Record set:
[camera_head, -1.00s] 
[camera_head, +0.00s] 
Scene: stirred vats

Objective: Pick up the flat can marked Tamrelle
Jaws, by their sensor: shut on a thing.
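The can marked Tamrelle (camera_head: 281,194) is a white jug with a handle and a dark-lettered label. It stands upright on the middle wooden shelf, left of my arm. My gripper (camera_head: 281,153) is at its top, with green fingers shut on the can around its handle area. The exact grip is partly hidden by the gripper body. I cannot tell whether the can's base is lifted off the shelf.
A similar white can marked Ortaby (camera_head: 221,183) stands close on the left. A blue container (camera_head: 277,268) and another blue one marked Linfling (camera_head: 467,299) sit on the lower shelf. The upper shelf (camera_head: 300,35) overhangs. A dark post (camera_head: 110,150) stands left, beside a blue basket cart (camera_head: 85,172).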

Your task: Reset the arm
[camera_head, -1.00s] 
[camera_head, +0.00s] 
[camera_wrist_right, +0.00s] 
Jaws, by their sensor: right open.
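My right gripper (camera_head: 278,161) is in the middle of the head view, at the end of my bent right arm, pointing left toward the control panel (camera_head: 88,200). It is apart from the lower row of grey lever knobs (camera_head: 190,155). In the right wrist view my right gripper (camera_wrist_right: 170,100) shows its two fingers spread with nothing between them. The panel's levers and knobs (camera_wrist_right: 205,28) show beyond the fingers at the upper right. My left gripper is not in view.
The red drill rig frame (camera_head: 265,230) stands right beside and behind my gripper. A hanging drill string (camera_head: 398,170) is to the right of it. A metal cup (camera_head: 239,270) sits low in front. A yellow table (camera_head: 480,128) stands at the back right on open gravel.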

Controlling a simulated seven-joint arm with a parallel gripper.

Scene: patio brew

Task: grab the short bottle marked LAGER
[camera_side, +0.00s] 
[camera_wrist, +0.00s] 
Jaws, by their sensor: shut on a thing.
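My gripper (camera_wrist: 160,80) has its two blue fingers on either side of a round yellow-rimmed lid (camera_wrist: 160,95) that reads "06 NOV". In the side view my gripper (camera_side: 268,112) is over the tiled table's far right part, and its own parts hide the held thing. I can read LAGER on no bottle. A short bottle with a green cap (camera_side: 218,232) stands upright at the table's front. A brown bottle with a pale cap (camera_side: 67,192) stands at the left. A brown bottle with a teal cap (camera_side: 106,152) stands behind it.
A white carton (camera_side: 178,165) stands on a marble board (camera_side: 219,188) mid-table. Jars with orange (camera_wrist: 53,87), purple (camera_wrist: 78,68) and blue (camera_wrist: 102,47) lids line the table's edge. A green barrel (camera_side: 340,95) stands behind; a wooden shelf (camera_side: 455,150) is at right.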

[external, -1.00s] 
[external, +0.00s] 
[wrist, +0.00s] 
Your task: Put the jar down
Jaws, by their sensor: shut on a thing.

Requirement:
Read the entries above, then pull out the lines that include "Scene".

Solution to the exercise:
Scene: stirred vats
Scene: patio brew

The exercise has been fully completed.